What to produce:
Search the material below for the string "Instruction" and list each line that holds it.

Working data:
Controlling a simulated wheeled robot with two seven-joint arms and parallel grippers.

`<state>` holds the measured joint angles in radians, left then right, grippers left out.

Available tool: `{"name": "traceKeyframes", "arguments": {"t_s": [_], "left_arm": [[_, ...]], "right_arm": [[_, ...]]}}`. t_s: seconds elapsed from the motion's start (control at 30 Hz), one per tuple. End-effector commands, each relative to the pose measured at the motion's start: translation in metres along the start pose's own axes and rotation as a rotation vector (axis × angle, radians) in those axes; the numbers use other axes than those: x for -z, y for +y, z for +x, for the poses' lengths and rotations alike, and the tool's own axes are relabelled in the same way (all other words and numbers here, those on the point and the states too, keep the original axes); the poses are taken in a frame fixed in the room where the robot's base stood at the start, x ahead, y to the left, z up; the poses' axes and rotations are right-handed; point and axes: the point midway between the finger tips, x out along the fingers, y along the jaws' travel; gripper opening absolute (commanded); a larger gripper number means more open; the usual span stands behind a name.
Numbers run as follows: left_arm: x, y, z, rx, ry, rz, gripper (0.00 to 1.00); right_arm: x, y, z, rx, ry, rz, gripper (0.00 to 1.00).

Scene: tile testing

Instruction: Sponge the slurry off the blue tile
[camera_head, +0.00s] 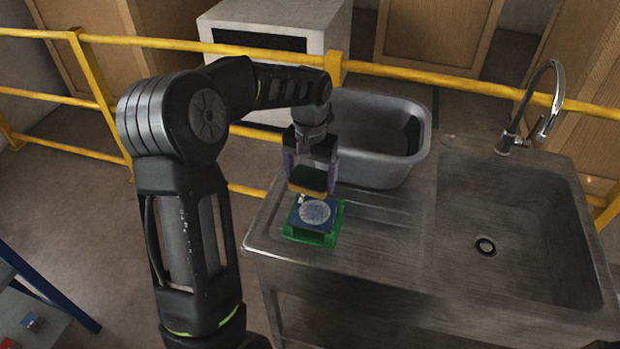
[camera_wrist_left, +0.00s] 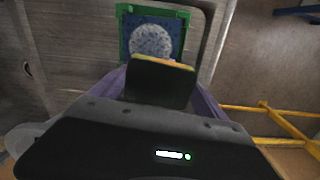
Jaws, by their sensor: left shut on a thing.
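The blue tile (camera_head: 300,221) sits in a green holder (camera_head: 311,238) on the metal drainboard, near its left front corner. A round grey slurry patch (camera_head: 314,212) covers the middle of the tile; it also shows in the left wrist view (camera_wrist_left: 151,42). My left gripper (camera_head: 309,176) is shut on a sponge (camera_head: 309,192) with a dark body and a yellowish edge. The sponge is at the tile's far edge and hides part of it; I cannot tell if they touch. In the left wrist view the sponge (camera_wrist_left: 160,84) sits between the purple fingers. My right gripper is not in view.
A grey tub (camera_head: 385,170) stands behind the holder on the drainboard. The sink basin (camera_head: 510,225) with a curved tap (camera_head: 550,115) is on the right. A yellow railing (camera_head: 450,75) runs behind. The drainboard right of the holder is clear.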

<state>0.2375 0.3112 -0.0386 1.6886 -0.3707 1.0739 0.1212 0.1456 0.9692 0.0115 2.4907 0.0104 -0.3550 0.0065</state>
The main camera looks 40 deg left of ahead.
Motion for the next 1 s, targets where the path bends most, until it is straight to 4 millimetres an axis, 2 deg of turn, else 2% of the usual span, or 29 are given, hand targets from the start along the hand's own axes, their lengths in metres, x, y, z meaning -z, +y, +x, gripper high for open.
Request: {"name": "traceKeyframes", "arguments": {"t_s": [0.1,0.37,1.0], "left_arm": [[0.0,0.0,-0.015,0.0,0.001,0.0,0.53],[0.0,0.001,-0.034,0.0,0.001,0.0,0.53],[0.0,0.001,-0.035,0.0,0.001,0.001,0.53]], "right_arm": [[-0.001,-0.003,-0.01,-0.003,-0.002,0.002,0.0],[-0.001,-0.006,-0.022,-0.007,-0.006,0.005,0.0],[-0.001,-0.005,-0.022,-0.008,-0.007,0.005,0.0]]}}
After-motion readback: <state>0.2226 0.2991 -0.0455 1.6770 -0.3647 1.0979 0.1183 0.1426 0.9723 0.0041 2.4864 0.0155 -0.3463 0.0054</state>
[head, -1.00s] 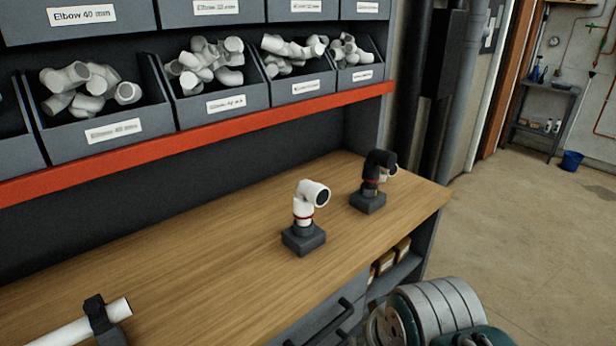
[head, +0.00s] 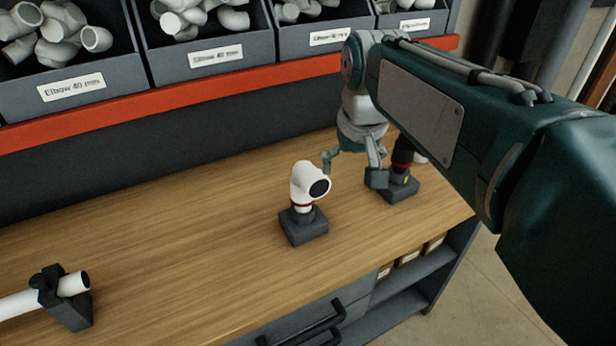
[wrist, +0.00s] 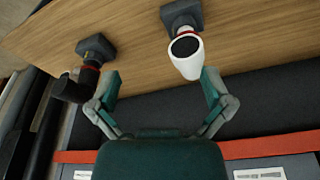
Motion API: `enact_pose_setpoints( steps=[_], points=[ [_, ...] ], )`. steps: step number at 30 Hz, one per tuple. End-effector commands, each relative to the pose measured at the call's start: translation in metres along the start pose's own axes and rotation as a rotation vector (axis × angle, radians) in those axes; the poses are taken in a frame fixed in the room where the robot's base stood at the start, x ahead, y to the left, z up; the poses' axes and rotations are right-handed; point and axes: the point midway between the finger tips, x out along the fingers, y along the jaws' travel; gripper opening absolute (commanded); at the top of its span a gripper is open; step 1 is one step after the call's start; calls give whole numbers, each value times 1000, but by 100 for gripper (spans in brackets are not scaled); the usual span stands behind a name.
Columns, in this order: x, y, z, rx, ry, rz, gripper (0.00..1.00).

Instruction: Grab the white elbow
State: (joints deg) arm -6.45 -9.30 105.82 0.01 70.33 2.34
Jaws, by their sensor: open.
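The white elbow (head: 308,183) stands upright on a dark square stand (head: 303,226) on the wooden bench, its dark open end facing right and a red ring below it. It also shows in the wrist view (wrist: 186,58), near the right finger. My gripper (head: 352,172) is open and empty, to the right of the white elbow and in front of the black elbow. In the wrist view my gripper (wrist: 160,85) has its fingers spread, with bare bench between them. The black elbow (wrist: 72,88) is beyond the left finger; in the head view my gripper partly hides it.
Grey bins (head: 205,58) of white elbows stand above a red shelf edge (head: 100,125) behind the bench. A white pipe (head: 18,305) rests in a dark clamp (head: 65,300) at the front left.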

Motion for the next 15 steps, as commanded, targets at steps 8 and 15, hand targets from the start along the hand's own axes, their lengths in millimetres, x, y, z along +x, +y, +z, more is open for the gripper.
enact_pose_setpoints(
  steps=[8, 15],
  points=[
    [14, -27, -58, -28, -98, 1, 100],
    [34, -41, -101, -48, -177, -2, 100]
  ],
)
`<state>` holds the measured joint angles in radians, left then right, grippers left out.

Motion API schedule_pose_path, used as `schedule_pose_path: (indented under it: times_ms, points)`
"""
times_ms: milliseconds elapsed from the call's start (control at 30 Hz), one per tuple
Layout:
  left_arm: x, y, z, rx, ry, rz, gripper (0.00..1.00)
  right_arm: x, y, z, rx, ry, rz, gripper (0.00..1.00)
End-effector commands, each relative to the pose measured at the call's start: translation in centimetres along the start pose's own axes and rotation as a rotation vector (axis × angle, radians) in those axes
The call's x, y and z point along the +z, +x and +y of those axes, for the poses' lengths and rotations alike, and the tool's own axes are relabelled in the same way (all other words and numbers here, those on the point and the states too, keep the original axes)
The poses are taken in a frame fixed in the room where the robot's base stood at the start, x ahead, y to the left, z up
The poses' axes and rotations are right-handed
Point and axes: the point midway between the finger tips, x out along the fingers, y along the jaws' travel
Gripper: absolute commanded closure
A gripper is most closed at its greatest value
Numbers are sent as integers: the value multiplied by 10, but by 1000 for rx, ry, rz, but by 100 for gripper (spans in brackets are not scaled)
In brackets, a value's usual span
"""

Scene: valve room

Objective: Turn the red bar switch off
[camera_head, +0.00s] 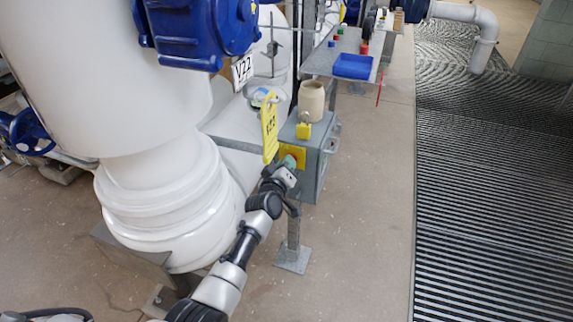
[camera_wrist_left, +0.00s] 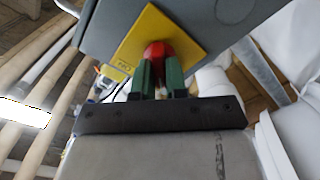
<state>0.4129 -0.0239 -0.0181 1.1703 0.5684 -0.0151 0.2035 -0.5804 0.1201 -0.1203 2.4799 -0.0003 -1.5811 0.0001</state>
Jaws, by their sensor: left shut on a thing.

Answer to the problem:
Instruction: Sponge the slurry off the blue tile
Instruction: Grab the white elbow

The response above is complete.